_Material shown:_
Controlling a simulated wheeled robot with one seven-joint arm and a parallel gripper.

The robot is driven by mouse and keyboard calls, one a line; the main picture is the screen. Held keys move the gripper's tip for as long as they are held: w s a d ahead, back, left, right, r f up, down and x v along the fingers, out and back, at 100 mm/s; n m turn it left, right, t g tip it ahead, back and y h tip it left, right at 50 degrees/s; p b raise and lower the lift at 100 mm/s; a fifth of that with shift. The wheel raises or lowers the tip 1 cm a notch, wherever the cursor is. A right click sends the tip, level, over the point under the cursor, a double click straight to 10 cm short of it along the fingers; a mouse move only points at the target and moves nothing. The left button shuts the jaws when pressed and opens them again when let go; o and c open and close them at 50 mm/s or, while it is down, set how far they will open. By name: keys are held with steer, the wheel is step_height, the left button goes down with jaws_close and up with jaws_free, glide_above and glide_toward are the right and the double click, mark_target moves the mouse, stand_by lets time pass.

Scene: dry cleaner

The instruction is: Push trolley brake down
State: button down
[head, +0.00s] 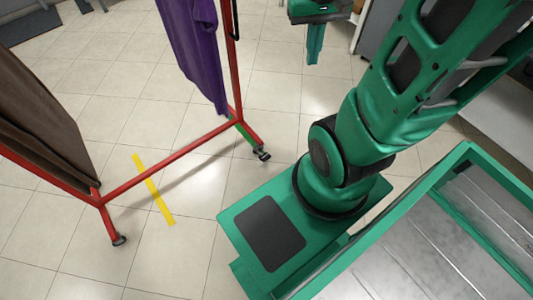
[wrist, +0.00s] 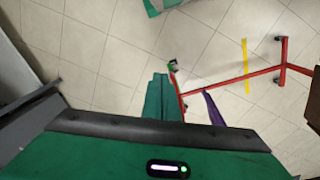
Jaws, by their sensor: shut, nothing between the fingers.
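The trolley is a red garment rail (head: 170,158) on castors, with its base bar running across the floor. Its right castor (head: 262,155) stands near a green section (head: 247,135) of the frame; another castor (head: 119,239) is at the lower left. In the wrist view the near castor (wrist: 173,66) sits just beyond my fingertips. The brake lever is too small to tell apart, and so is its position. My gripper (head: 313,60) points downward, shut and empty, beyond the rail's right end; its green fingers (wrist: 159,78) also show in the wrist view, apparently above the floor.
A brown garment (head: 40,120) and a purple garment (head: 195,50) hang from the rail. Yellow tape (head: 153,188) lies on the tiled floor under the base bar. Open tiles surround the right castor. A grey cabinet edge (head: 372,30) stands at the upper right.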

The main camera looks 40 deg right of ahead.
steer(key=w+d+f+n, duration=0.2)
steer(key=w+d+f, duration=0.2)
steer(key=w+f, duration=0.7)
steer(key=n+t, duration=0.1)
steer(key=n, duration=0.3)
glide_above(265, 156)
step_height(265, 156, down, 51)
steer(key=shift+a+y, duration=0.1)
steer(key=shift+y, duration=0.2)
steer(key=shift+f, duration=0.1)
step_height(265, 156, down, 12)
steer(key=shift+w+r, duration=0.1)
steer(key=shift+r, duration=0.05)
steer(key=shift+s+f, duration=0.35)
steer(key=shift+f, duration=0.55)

* * *

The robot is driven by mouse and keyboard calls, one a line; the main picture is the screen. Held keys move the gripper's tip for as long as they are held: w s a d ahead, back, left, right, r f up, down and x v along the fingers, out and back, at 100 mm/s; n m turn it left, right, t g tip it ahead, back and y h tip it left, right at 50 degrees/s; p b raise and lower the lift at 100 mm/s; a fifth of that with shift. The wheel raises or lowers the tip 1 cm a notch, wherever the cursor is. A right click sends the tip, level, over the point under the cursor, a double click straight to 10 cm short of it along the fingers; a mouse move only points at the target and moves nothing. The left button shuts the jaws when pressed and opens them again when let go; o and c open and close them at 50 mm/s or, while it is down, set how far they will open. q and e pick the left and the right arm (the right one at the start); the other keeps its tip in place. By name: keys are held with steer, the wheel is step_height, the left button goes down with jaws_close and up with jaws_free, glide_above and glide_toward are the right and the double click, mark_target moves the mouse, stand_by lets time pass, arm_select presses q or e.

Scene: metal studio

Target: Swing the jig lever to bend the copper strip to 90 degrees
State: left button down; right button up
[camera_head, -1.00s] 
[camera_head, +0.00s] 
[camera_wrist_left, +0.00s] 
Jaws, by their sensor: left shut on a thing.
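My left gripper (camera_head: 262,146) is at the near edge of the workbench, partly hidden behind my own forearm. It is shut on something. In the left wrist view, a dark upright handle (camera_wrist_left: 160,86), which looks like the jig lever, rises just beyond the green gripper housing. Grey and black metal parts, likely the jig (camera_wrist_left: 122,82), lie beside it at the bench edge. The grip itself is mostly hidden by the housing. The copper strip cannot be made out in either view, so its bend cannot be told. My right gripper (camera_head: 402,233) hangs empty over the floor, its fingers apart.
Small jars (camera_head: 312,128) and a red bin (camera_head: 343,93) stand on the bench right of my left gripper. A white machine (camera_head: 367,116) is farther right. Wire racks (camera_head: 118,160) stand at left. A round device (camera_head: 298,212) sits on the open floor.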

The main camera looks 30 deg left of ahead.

_Given request:_ In the listing above, find the line containing "Scene: dry cleaner" and the line containing "[wrist, +0.00s]". Reproduce those lines and all between them exactly, with no pictures and nothing more.

_Problem solution:_
Scene: dry cleaner

The instruction is: Push trolley brake down
State: button down
[head, +0.00s] 
[wrist, +0.00s] 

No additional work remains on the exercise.